> its intermediate scales are un-prefixable
huh? Mrd, Brd, Trd, ...
> it names adjacent intermediate orders of magnitude with only subtle mutations of the previous name
million and ten million are also rather close. So what?
> it's inconsistent with itself (<x 10^9)
Those are explicitly named for historical reasons, which is well in line with how names for numbers are handled: we generally work in a decimal system, yet have "eleven" and "twelve", followed by lastdigit-teen while everything above twenty is decimaldigit-y-lastdigit. (German has similar quirks, although the order remains the same. Still: neunzehn, nine-ten vs. neunundzwanzig, nine-and-twenty).

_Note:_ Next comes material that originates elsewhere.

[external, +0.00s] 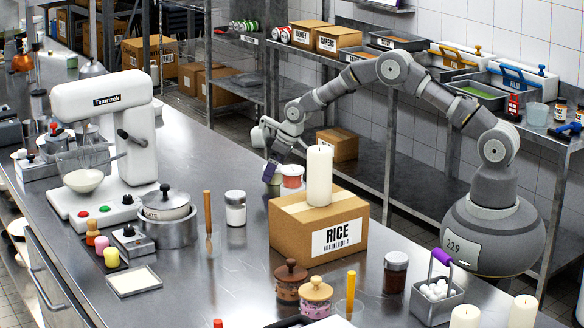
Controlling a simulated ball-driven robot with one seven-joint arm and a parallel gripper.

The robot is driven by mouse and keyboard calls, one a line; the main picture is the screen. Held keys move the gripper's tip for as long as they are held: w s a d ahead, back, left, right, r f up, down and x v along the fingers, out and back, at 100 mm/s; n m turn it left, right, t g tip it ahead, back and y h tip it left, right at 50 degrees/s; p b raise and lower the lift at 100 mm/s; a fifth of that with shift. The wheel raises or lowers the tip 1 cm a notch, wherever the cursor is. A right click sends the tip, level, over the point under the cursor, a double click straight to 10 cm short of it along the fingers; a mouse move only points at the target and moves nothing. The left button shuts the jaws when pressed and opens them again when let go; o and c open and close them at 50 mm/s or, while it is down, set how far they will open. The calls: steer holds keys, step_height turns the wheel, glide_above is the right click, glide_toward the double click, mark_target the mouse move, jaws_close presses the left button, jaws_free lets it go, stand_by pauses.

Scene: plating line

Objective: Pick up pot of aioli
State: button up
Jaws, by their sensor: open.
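My gripper (271,168) points down over the table behind the rice box, with its jaws open. Its fingers are directly at a small pale pot (268,188), which they partly cover. I cannot read a label on this pot, nor tell whether the fingers touch it. A second small pot with red contents (292,177) stands close on its right, partly hidden by the rice box. No pot can be read as aioli from here.
The rice box (290,236) with a tall white candle (320,176) on it stands just in front of my gripper. A white-lidded jar (235,208) stands to the left, beyond it a white mixer (100,100). The tabletop behind the jar is clear.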

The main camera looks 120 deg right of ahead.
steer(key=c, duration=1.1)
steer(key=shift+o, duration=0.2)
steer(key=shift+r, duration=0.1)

And let's not start with French (ten, twenty, thirty, fourty, fifty, sixty, sixty-ten, four-twenties, four-twenties-ten, hundred). [to be fair, Switzerland and Belgium fixed that in their dialects, using septante, huitante, nonante]
> in 2019 it's extremely ambiguous
It was ambiguous since the 17th century when the short scale was invented.
I'm not sure if the UK officially switched by now, all I see is a random statement by a Prime Minister 45 years ago that I'm not sure is normative (https://api.parliament.uk/historic-hansard/written-answers/1...)
> in all languages SI prefixes have been around since 1960
Sure, and it's used sometimes, but are SI prefixes defined as normative numbering scheme anywhere? That is, which language and which country uses Gigagrams officially?